La proverbiale domanda che sorge spontanea è allora un’altra: è possibile restare competitivi nel calcio moderno senza dovere fare affari con l’economia parallela? Pippo Russo... gira la domanda: “Io dico: dove sta scritto che un club debba per forza fare mercato? E’ possibile restare competitivi intrattenendo affari con l’economia parallela, di conseguenza perdendo autonomia decisionale? Secondo me la risposta è no, a entrambe le domande. Perchè il punto è che nel momento in cui un club entra nel giro dell’economia parallela, difficilmente poi ne esce. In Spagna ci sono i casi di due club – Sporting Gijon ed Elche, che dai fondi investimento hanno ricevuto finanziamenti non più per fare mercato, ma per la spesa corrente. A quel punto è evidente che le politiche aziendali non dipendano più dalla dirigenza, ma da qualcun altro”.
Come sottolineato in precedenza, il problema principale è l’aggirabilità delle norme: “In Europa solo Germania, Inghilterra e Polonia dicono esplicitamente no alle terze parti, ma gli escamotage si trovano sempre – sottolinea Pippo Russo - Ad esempio, la donazione di 25 milioni di € fatta quest’estate da Klaus-Michael Kuhne all’Amburgo non è il gesto disinteressato di un tifoso ricco e un po’ eccentrico, ma un’operazione molto interessata, per mantenere come minimo un potere decisionale su quali giocatori ingaggiare con quella somma.
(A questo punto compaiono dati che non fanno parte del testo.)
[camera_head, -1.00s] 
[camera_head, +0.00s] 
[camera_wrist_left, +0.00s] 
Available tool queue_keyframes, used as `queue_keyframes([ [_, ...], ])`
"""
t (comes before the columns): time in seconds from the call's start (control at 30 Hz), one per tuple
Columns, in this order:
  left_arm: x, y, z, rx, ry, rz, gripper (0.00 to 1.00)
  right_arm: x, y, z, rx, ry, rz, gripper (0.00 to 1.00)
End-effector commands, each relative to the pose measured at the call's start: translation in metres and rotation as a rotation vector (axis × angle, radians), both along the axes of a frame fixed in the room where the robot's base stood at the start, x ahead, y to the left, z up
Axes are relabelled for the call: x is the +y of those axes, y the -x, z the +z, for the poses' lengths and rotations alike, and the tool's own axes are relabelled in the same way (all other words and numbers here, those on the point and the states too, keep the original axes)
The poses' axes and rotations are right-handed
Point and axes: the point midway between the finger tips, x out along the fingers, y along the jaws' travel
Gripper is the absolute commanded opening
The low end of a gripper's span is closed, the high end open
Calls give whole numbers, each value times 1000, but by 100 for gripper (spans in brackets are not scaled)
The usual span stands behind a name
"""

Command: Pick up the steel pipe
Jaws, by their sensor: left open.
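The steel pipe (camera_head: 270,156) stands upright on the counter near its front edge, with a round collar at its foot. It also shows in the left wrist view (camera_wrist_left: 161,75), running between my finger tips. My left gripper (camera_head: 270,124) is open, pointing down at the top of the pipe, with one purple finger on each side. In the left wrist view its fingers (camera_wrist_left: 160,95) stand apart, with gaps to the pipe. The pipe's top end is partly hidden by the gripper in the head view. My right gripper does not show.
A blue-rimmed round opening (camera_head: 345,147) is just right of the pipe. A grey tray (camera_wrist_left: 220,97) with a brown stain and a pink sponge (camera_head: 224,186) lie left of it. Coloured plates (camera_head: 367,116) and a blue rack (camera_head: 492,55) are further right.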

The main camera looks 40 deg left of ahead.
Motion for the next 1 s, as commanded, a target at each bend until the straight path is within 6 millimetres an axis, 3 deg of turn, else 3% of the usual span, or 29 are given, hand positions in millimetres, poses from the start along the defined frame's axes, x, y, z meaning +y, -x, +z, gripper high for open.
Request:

O ancora, il caso di Eliaquim Mangala: il Manchester City secondo le regole inglesi non poteva versare direttamente a Doyen Sports e D’Onofrio le rispettive quote del valore del cartellino. Il problema è stato risolto versando l’intera somma al Porto che ha poi ripartito le varie competenze”.
Un problema che, come abbiamo visto, riguarda anche il calcio italiano. Secondo Pippo Russo i casi non mancano,soprattutto legati alla scorsa estate, “da Lestienne a Felipe Anderson, salito alla ribalta per la querelle Doyen-Lotito: Lotito non si è fatto problemi nel trattare con Doyen, semplicemente voleva tirare sul prezzo. Ma i due casi più clamorosi riguardano il Palermo e Zamparini, che dopo il salasso nella disputa con Simonian legata a Pastore, si è visto condannare dal TAS di Losanna a pagare 8 milioni di € in più per il cartellino di Dybala, semplicemente perchè... aveva già pagato l’intermediario sbagliato. A mio parere, il fatto che un tribunale come il TAS dia ragione a una terza parte rischia di creare un precedente pericoloso e in controtendenza con le pur blande mosse della FIFA”.